Long before fellow Summer ’98 releases FEAR AND LOATHING IN LAS VEGAS, INSOMNIA and THE LAST DAYS OF DISCO, ARMAGEDDON was enshrined in a special edition DVD release from the prestigious Criterion label, a controversial choice that inspired rumors and head scratching. The edition (never ported to Blu-Ray) includes a director’s cut, a laudatory essay by Bay’s Wesleyan film professor Jeanine Basinger, and the commentary track I’ve been quoting so much in this review. The track (edited together from separate interviews) is legendary for how much Affleck makes fun of the movie’s logic, but he doesn’t necessarily come out looking great. It pointedly cuts from Affleck mocking the goofiness of “stunt acting” to Willis solemnly noting that his stunt double almost died when a pipe hit him in the head.
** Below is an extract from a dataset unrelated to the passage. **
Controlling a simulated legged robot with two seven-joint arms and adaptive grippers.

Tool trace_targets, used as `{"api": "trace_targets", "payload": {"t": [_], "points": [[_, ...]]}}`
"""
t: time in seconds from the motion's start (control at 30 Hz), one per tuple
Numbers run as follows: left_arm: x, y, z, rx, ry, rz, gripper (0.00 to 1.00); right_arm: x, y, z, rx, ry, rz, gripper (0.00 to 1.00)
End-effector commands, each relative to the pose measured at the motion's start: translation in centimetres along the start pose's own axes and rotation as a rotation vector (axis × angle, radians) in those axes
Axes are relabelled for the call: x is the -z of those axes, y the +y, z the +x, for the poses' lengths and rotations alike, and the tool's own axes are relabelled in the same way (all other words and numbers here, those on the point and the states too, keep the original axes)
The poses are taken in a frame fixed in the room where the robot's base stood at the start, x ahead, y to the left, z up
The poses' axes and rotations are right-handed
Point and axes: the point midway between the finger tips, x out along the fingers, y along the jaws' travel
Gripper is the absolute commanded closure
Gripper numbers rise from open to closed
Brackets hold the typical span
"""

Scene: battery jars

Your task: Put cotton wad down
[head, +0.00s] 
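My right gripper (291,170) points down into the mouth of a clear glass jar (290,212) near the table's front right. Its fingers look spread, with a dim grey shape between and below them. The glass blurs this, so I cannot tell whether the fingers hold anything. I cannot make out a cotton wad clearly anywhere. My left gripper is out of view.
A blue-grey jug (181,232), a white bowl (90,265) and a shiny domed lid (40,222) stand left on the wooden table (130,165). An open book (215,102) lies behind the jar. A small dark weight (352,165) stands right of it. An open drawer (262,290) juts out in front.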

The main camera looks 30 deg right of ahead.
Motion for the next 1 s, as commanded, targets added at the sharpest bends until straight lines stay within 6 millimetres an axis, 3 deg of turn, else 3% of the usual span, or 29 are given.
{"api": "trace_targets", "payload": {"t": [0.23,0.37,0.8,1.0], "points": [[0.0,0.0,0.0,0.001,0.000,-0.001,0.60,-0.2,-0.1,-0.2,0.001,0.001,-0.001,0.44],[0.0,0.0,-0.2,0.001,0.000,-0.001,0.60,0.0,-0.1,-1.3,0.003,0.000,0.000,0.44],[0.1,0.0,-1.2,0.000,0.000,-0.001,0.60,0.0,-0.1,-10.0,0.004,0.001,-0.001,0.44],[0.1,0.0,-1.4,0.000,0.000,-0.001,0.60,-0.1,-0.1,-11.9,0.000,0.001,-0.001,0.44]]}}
Affleck does have some funny comments, but I hadn’t heard as much hype about what a weirdo Bay is. He brags that he thought Affleck had “baby teeth” and that he made him wear fake teeth to look more heroic.
Thanks to that illusion of manly incisors, ARMAGEDDON was the #1 worldwide moneymaker of the year (behind SAVING PRIVATE RYAN in the U.S.). And other than the Spielberg one it might be the Summer of ’98 movie people still bring up the most two decades later, even if it’s to complain or argue. It definitely caught on more than its nemesis DEEP IMPACT, even if that one seems to play more often on basic cable. Man, I really don’t like this movie, but unlike the dinosaurs it seems to be here to stay.
(please read this review in Charlton Heston voice)
Summer of ’98 connections: They put in a scene right at the beginning where Eddie Griffin’s dog attacks a toy Godzilla. Willis and Stormare already had MERCURY RISING playing in theaters. THE X-FILES also starts with a prologue where something bad happens millions of years ago that is about to come back in the present day. According to Bruckheimer, they originally had the asteroid discovered by kids. He didn’t find it believable, so he had it changed to the wacky woman hater character with the telescope. He doesn’t mention that that also would’ve been the same as what happened in DEEP IMPACT.
Unfortunate dating: They show one of the World Trade Center towers on fire.